● Given data
[Begin]

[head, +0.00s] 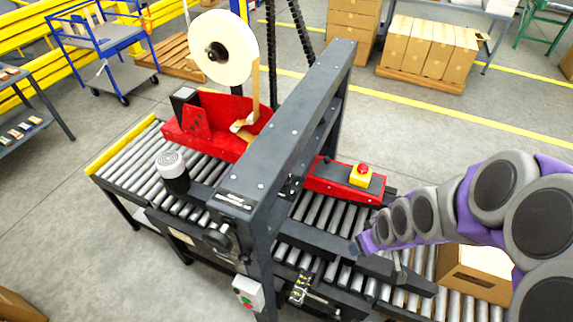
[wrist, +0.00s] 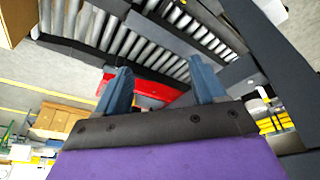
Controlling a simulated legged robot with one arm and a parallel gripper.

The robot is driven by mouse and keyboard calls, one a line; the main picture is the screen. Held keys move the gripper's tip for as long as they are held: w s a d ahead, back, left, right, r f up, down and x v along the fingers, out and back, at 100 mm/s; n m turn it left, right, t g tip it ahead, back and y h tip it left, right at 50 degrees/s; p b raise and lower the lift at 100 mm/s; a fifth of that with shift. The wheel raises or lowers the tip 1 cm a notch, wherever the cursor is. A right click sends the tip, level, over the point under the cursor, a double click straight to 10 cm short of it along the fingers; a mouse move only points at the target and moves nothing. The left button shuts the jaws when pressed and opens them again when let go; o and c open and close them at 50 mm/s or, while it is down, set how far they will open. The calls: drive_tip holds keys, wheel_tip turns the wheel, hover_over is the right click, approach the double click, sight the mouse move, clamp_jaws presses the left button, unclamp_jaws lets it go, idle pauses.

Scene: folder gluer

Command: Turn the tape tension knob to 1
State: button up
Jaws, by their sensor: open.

[End]

Copy out all of the data word for word. Do not carry over any picture.

● Correct response
[head, +0.00s] 
[wrist, +0.00s] 
Controlling a simulated legged robot with one arm and a parallel gripper.

The robot is driven by mouse and keyboard calls, one a line; the main picture is the screen. Held keys move the gripper's tip for as long as they are held: w s a d ahead, back, left, right, r f up, down and x v along the fingers, out and back, at 100 mm/s; n m turn it left, right, t g tip it ahead, back and y h tip it left, right at 50 degrees/s; p b raise and lower the lift at 100 mm/s; a fifth of that with shift. The wheel raises or lowers the tip 1 cm a notch, wherever the cursor is. A right click sends the tip, level, over the point under the cursor, a double click straight to 10 cm short of it along the fingers; a mouse move only points at the target and moves nothing. The left button shuts the jaws when pressed and opens them again when let go; o and c open and close them at 50 mm/s or, while it is down, set how far they will open. The calls: drive_tip holds keys, wheel_tip turns the wheel, hover_over is the right click, approach the double click, sight the mouse move, clamp_jaws presses the left button, unclamp_jaws lets it go, idle pauses.

Scene: folder gluer

Command: Turn the tape tension knob to 1
State: button up
Jaws, by their sensor: open.

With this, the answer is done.